As a professional with more than 35 years of experience internationally in the oil and gas industry, and as the president of Woodfibre LNG Limited, I am concerned by activists who say BC’s Howe Sound is no place for LNG. While I respect the critics’ right to share their opinions, as a professional, I can assure your readers that Howe Sound is the right place for an LNG facility.
When our ownership was looking for the right location to build and operate a modestly sized LNG processing and export terminal in British Columbia, the Woodfibre site in Howe Sound was by far the best fit. The brownfield site, located about seven kilometres southwest of Squamish, B.C. was home to pulp mill operations for 100 years, is zoned industrial, already has access to a natural gas pipeline and electricity from BC Hydro, and has a deep water port on a waterway that for decades has been used for commercial shipping.
Howe Sound is also the right place for an LNG facility because Woodfibre LNG Limited’s purchase of the former pulp mill site means we can contribute to the revitalization of Howe Sound. Thousands of truckloads of contaminated sediment and woodchips have already been removed from the foreshore of the site; we’re committed to removing about 3,000 creosote coated piles, which can harm fish; and, we’re committed to creating a ‘green zone’ around Mill Creek, which runs through the middle of the project site. All of these measures will help improve habitat for freshwater and marine fish, including herring, and will ultimately improve Howe Sound.
LNG shipping is safe for Howe Sound. LNG has one of the best safety records in the shipping industry; 50 years + of LNG shipping and not one incident of loss of containment at sea because LNG ships are designed for safety and their crews are some of the most highly trained in the industry. Plus, in the very unlikely event of a spill, there is no environmental clean-up associated with LNG. LNG is natural gas cooled until it becomes a liquid. It’s not stored under pressure.
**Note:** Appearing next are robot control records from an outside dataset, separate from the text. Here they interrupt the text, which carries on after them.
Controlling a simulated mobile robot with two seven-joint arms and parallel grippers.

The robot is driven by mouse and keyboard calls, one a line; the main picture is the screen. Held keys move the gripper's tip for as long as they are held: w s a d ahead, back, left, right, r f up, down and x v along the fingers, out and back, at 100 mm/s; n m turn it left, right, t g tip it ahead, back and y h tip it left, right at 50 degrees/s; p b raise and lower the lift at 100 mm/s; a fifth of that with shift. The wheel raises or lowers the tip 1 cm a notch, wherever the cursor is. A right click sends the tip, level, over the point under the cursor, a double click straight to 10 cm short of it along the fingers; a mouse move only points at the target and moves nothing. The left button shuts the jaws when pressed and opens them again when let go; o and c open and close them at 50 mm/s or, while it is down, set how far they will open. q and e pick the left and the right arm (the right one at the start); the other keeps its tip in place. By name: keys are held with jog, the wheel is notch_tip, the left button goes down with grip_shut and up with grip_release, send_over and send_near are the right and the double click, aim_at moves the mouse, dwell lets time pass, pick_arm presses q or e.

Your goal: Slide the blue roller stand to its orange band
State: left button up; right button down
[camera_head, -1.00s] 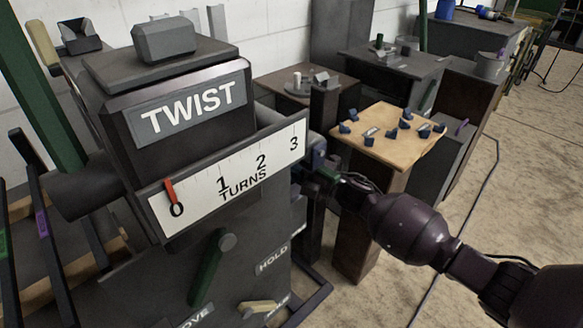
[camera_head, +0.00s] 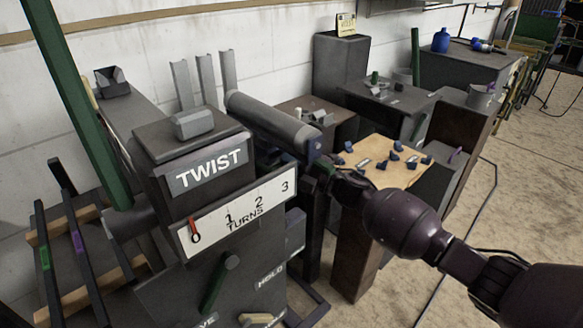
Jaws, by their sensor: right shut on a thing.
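A long grey roller (camera_head: 268,120) lies slanted behind the TWIST box, its near end at the right. A dark blue part (camera_head: 314,147) shows at that near end; I take it for part of the blue roller stand, most of which is hidden. My right gripper (camera_head: 323,168) is at this blue part, small and partly hidden, shut on it as far as I can tell. No orange band can be made out. My left gripper is not in view.
The dark TWIST box (camera_head: 210,168) with a white turns scale (camera_head: 238,213) stands close in front, left of my right arm. Its red pointer (camera_head: 194,230) is at 0. A wooden board (camera_head: 385,172) with small blue pieces lies behind my wrist. Open floor is at right.

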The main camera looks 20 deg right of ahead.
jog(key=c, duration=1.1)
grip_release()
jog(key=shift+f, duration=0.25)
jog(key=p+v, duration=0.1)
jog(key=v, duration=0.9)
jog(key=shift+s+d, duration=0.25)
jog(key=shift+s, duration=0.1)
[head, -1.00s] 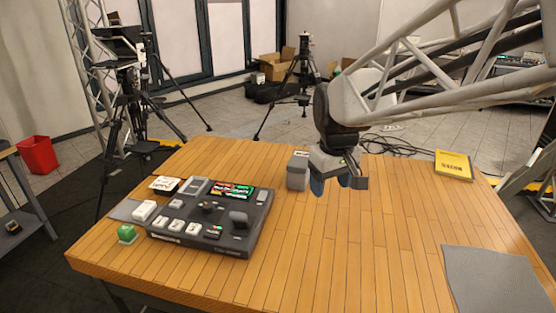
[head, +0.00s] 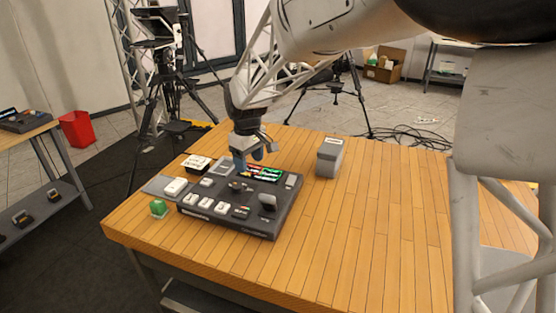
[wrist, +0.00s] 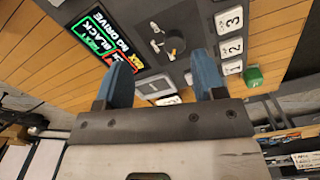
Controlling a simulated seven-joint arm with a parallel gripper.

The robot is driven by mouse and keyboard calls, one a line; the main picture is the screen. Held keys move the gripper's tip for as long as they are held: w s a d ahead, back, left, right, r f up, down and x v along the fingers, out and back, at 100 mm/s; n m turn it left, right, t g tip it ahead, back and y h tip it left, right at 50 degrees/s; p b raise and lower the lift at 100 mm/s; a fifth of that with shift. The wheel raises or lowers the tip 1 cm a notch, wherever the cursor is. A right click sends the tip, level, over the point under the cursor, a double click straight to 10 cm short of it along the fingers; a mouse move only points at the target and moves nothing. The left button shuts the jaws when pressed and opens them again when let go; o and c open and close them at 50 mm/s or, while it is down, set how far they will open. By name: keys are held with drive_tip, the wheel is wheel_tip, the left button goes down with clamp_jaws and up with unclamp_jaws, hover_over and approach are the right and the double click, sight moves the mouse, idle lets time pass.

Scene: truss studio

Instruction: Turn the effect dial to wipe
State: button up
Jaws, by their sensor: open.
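The dark switcher console (head: 262,222) lies on the wooden table. A small dark round knob (head: 236,186), likely the effect dial, stands near its middle, left of a larger grey lever (head: 267,200). In the wrist view, a round dial-like control with pale marks (wrist: 165,42) shows beyond the fingertips. Its labels are too small to read, so I cannot tell its setting. My gripper (head: 248,162) is above the back part of the console. In the wrist view its blue fingers (wrist: 161,75) are spread wide with nothing between them.
A lit screen (head: 265,174) and white numbered buttons (wrist: 231,46) are on the console. A green block (head: 158,208) sits at its left. A grey box (head: 329,158) stands to the right. The table's right part is clear.

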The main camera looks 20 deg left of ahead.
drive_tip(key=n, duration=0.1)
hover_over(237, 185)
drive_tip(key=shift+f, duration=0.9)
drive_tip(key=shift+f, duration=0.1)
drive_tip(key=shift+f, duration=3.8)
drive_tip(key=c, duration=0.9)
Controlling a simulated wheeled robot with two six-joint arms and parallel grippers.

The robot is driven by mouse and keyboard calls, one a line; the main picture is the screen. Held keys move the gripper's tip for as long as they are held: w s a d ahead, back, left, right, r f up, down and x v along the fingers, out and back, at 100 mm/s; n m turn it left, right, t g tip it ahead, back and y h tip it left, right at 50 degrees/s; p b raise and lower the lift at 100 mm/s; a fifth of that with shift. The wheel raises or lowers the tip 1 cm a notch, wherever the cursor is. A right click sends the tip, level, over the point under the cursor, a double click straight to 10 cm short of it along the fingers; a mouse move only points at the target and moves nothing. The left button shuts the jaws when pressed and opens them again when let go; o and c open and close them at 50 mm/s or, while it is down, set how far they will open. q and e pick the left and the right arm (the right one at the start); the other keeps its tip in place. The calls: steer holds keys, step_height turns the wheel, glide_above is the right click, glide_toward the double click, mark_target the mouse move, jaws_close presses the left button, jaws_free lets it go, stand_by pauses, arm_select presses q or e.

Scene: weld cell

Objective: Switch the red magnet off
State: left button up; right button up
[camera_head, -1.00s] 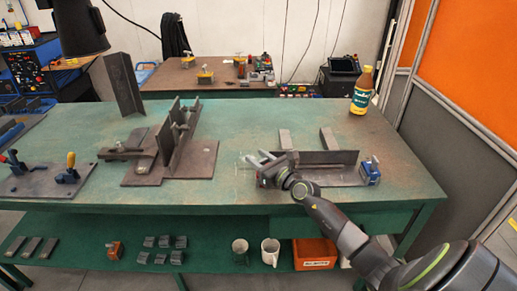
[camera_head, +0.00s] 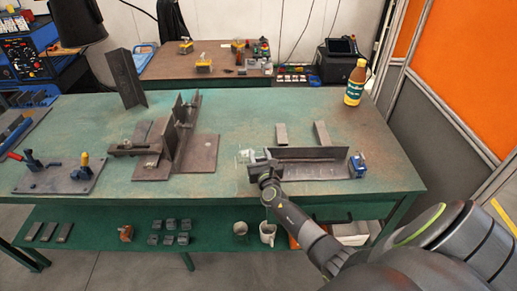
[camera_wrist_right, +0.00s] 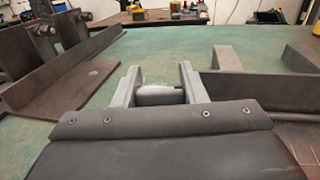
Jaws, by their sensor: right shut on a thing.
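The red magnet cannot be made out now; my right gripper (camera_head: 259,167) covers the left end of the angle workpiece (camera_head: 310,154). In the right wrist view my right gripper (camera_wrist_right: 160,88) has its two grey fingers closed about a small light-grey piece (camera_wrist_right: 158,91). It looks like a magnet's switch knob, but the body under it is hidden by the gripper. A blue magnet (camera_head: 357,166) sits at the workpiece's right end, apart from the gripper. My left gripper is not in view.
A bottle (camera_head: 355,83) stands at the back right. A steel fixture (camera_head: 180,145) is to the left, with a clamp plate (camera_head: 60,177) farther left. Mugs (camera_head: 267,233) stand on the lower shelf.

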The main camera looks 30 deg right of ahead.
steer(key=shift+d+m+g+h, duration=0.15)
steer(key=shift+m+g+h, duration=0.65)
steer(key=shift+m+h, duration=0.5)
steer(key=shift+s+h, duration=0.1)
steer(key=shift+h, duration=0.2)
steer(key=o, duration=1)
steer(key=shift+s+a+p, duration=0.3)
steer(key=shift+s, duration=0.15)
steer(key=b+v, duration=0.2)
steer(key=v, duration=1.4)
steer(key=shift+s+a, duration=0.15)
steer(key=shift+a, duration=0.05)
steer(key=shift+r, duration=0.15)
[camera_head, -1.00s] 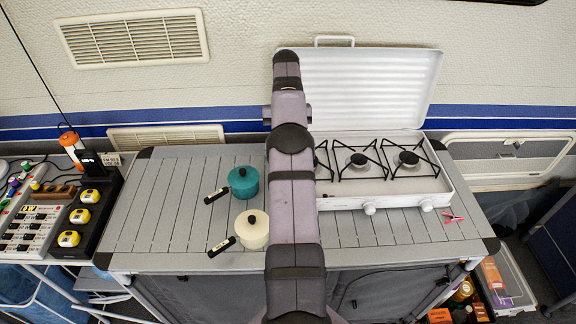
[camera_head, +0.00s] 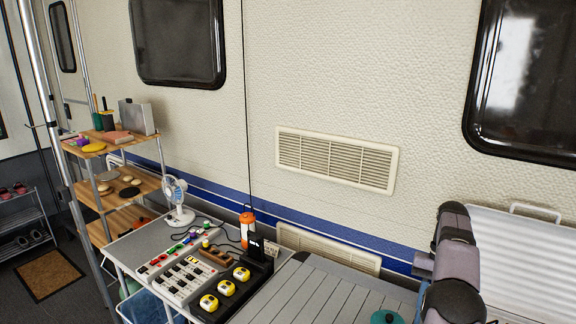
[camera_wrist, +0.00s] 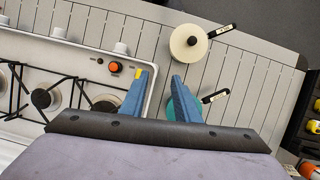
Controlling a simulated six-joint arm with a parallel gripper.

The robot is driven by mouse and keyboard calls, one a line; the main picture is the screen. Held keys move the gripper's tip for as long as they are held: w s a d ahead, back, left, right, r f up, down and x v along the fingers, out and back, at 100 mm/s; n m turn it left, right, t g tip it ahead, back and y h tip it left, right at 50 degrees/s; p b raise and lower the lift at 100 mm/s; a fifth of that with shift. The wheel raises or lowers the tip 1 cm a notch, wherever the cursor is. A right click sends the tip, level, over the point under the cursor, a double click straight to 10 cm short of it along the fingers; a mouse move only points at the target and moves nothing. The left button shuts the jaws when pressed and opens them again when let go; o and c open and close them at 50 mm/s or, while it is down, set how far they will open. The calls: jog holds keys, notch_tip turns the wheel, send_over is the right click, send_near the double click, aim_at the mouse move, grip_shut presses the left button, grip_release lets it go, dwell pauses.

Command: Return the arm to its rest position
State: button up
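My arm (camera_head: 455,265) is at the right edge of the head view, reaching up beside the white stove lid (camera_head: 520,260). My gripper (camera_wrist: 160,75) shows only in the wrist view. Its two blue fingers are apart, with nothing seen between them. They point down over the grey slatted table (camera_wrist: 235,65), between the stove and the pots. The fingertips are close to the stove's edge in the picture; the height above it is hard to tell.
In the wrist view, the white stove (camera_wrist: 60,60) is left. A cream pot (camera_wrist: 183,50) lies beyond the fingers, and a teal pot (camera_wrist: 190,105) is partly hidden by one finger. In the head view, a side table holds a fan (camera_head: 177,200), lantern (camera_head: 247,230) and yellow tape measures (camera_head: 227,287).

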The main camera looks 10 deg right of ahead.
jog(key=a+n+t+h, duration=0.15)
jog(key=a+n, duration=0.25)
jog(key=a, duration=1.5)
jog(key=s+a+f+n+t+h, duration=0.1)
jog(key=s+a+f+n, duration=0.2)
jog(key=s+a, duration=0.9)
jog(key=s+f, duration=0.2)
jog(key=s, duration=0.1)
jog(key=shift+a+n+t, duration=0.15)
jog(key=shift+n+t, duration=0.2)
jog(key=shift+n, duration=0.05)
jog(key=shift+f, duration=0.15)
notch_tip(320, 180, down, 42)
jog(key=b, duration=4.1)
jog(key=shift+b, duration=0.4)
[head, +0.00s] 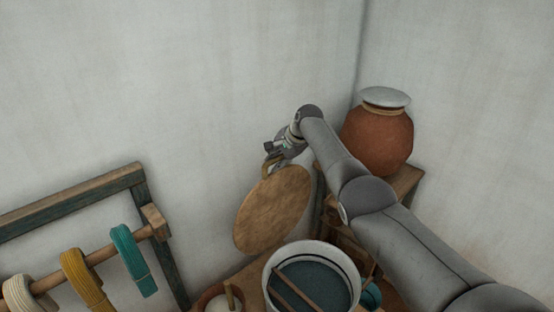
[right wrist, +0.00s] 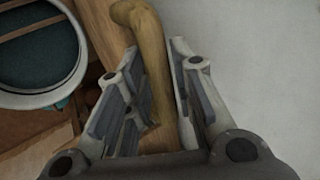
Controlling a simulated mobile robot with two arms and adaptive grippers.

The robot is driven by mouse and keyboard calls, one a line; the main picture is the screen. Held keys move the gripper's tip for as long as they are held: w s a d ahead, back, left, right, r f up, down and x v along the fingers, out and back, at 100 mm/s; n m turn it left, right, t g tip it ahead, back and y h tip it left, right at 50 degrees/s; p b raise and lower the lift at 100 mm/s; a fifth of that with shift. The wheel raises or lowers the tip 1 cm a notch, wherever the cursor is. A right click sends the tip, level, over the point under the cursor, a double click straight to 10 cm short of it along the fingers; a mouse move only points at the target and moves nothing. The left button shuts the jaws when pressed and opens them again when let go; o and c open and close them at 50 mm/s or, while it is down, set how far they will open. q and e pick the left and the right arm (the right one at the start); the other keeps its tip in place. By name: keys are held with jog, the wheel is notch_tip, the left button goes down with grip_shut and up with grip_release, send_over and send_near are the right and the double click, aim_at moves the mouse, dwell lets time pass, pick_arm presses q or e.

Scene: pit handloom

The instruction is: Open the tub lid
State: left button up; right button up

When exposed to air, LNG quickly returns to a gas and dissipates so it doesn’t mix with water or land as the authors’ suggest. In order for a fire to happen, a number of things must occur simultaneously: there must be a loss of containment of LNG, the right fuel to air ratio (5% to 15%), and there must be a spark. These conditions are highly unlikely to occur given the complex containment systems, double hull protection and emergency shut off and fire protection systems on LNG carriers, local marine expertise, and the weather conditions that are common in a large fjord like Howe Sound.
At Woodfibre LNG, safety is our number one priority, so we hired Abbot Risk Consulting Ltd (ARC), one of the world’s leading safety experts, to do a review of a quantitative risk assessment of our project to ensure we have the right measures in place to safety manage even the most unlikely event. Case in point, should our project go ahead, each LNG carrier entering Howe Sound (three to four per month), will travel at 8 to 10 knots, will be accompanied by at least three tugboats, at least one of which will be tethered to the carrier, and we will have two BC Coast Pilots on board, who are experts on our coast. Woodfibre LNG is also an Associate Member of the Society of International Gas Tanker and Terminal Operators Ltd. (SIGTTO), an international non-profit organization dedicated to protecting and promoting the safe and reliable operation of gas tankers and terminals within a sound environment. And we are not stopping there – we are also undergoing Transport Canada’s voluntary TERMPOL review, which brings marine experts together to examine shipping for our project, and we have already committed to implementing any recommendations that result from this comprehensive technical review.
At Woodfibre LNG Limited, we believe we can have responsible economic development and be good stewards of the environment, and we are not compromising on safety. With respect to critics, B.C.’s Howe Sound is the right place for Woodfibre LNG.
Anthony “AG” Gelotti is the President, of Woodfibre LNG Limited.